C. S. Lewis's parish church from 1930 to his death in 1963 — designed by George Gilbert Scott, built 1848 to 1849 for the quarry workers of Headington Quarry, with a 1991 Narnia window in the north aisle and the Lewis brothers buried in the churchyard.

account_balance Heritage visibility Open to all auto_awesome Atmosphere verified Recommended savings Good value
Local's tip

Three things to look for in sequence: the Narnia window in the north aisle (a lamp post, the word Narnia, Glimfeather the owl, the Dawn Treader, Cair Paravel — installed in 1991, bequeathed by neighbours of the Lewis brothers in memory of their children); the Christ in Glory stained-glass window above the altar (1951, by Sir Ninian Comper, as a World War II memorial); and C. S. Lewis’s grave in the churchyard, with the King Lear epitaph ‘Men must endure their going hence’ — chosen by his brother Warren and taken from the family calendar on the day their mother died.

Holy Trinity is an active Anglican parish church in the Diocese of Oxford, in the village of Headington Quarry.

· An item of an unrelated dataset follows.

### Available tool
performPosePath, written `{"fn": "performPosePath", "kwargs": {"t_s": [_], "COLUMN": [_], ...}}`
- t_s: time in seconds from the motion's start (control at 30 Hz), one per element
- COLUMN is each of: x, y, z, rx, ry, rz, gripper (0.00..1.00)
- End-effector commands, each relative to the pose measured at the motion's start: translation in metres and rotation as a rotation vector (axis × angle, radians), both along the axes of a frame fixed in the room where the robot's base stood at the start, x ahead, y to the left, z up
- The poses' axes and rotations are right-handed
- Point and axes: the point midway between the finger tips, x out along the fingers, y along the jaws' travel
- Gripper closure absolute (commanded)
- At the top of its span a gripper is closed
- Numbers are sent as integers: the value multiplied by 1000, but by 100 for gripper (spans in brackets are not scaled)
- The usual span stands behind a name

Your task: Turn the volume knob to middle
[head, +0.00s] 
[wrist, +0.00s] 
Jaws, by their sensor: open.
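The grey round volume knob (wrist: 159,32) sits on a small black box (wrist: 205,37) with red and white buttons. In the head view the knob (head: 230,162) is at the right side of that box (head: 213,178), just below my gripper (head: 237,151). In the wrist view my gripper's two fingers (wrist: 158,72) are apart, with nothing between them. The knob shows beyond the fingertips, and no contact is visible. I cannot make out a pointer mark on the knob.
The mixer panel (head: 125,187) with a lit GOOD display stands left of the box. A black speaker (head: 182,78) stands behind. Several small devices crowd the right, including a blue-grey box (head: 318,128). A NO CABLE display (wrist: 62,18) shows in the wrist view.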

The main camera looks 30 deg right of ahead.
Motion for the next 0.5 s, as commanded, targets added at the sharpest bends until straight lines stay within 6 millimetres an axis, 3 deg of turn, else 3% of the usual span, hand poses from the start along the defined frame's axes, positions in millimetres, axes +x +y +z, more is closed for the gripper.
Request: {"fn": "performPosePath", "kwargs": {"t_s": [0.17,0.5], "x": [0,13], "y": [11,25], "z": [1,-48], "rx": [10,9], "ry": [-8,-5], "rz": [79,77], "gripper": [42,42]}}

It is the parish church most associated with C. S. Lewis — who attended from 1930 until his death in 1963 — and the home of the Narnia window installed in 1991.

A quarry-workers' church

The church was designed by George Gilbert Scott, who also designed the Martyrs' Memorial, and built in 1848 to 1849 to serve those living and working in the then-active quarry. The foundation stone was laid on 19 June 1848 by Samuel Wilberforce — son of the abolitionist William Wilberforce and then Bishop of Oxford — who returned to consecrate the building on completion.

The Narnia window and the Comper window

The Narnia window in the north aisle was commissioned from the painter and glass engraver Sally Scott and installed in 1991. It features imagery from C. S. Lewis's Chronicles of Narnia — a lamp post, the word Narnia, Glimfeather the owl, the Dawn Treader, the castle Cair Paravel, and talking animals among them.

Above the altar is the Christ in Glory stained-glass window, designed by Sir J. Ninian Comper and installed in 1951 as a memorial to those who died in World War II.

The churchyard

C. S. Lewis is buried in the churchyard, having died on 22 November 1963. The epitaph on his tombstone — chosen by his brother Warren Hamilton Lewis (buried in the same grave after his own death on 9 April 1973) — comes from Shakespeare's King Lear: "Men must endure their going hence."

Also buried in the churchyard is William Kimber, the "father of English Morris", as his tombstone reads. Mrs Janie Moore — the adopted "mother" of C. S. Lewis, who died on 12 January 1951 — is buried there too. The churchyard also contains the war graves of six British Army soldiers of the First World War.

For Lewis pilgrims the natural pairing is The Kilns — his Headington home from 1930 to 1963.